These are 3 variations of the same operation with a different operand
tied to the destination register. We need to pick the one that
minimizes the number of mvs.

To do this we take the approach used by AArch64 to select between
BIT, BIF, and BSL which the same operations. We define a pseudo
with no tied constraint and expand it after register allocation based
on where the destination register ended up. If the destination
register is none of the operands, we'll insert a mv.

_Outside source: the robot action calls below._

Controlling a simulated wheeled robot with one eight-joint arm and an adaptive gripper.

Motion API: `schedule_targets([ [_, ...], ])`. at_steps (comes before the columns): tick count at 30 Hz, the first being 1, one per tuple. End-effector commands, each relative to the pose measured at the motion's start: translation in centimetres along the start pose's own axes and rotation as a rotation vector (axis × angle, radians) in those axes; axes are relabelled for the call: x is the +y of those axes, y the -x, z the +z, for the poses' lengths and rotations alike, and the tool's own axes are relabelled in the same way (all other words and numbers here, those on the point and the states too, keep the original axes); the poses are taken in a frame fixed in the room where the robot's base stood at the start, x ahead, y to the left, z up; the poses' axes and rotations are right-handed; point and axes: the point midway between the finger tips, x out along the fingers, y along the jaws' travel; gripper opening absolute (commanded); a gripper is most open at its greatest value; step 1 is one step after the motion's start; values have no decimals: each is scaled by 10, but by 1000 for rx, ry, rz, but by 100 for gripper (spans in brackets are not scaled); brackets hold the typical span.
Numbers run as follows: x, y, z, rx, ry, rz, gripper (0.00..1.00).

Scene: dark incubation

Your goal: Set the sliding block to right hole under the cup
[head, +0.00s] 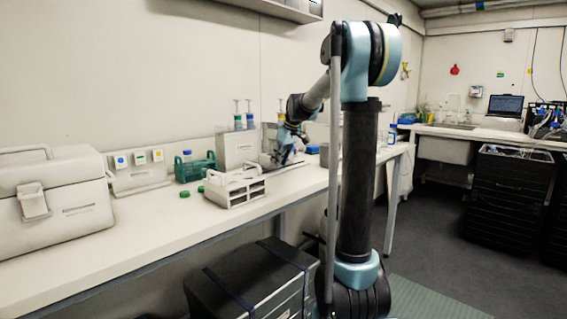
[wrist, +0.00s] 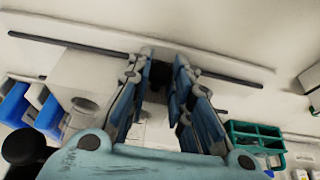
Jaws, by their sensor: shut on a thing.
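My gripper (head: 284,157) reaches down to the bench beside a white box in the head view. In the wrist view my gripper (wrist: 160,78) is shut on a small dark piece between its fingertips, which looks like the sliding block (wrist: 159,72). The block sits at a pale plate (wrist: 100,38) crossed by a long dark bar. Most of the block is hidden by the fingers. I cannot make out the right hole or a cup for certain. A pale boxy part with a round opening (wrist: 85,104) shows left of the fingers in the wrist view.
A green rack (head: 195,168) also shows in the wrist view (wrist: 250,130). Blue containers (wrist: 14,103) are left in the wrist view.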

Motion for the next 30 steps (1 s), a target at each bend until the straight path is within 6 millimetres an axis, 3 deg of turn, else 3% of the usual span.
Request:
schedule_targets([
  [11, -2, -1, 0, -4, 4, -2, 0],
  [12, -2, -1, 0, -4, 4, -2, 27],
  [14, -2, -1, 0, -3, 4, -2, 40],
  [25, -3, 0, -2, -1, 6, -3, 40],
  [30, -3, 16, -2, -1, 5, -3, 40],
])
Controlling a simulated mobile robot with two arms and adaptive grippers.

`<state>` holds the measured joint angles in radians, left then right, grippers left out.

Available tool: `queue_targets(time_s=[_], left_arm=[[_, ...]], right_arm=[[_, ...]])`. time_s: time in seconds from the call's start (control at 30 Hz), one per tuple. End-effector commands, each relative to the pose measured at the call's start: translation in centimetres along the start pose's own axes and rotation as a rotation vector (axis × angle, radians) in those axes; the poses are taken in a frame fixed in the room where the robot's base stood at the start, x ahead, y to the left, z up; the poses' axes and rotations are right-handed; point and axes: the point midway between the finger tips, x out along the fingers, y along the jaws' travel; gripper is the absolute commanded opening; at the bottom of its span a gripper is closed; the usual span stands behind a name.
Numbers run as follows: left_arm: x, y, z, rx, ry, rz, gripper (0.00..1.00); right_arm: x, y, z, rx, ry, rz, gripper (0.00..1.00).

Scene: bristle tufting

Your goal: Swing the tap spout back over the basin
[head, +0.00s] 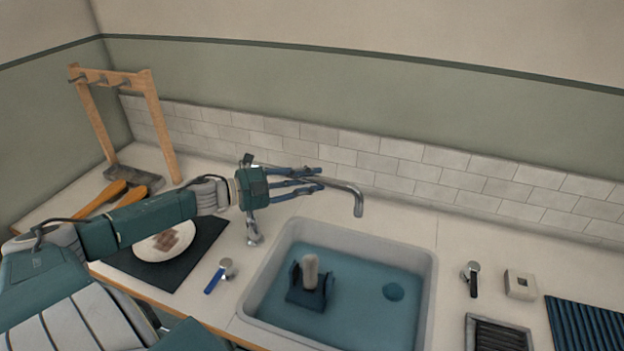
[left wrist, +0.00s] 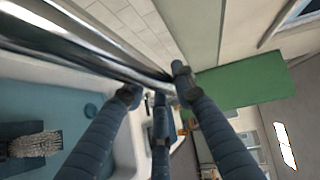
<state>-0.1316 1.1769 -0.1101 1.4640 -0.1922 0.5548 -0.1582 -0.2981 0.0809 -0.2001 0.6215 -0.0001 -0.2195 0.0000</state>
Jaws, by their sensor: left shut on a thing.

I've replaced RISCVISD::MVM with RISCVISD::MERGE and updated the operand
order accordingly. I find the MERGE name easier to read so I've made it
the canonical name.

Ideally we could use commuteInstructionImpl and the TwoAddressInstructionPass
to select the opcode before register allocation. That only works if
you can commute exactly 2 operands and maybe change the opcode in the MI
representation of any of the forms to get to the either of the other 2 forms.
That is not possible. We'd need to define 3 more pseudoinstructions
with different permutations.

With the current approach it might be possible that we insert a mv
not because all of the operand registers we needed by later instructions,
but because the register allocator needed to put the result in a
different register. It's possible a different allocation for other
instructions might have avoided the mv.

I wrote the patch based on the AArch64, but the tests were generated
by AI.
---
 llvm/lib/Target/RISCV/RISCVISelLowering.cpp   |  2 +-
 llvm/lib/Target/RISCV/RISCVInstrInfoP.td      | 22 ++++--
 .../RISCV/RISCVPostRAExpandPseudoInsts.cpp    | 74 +++++++++++++++++++
 llvm/test/CodeGen/RISCV/rv32p.ll              | 43 +++--------
 llvm/test/CodeGen/RISCV/rv64p.ll              | 43 +++--------
 5 files changed, 114 insertions(+), 70 deletions(-)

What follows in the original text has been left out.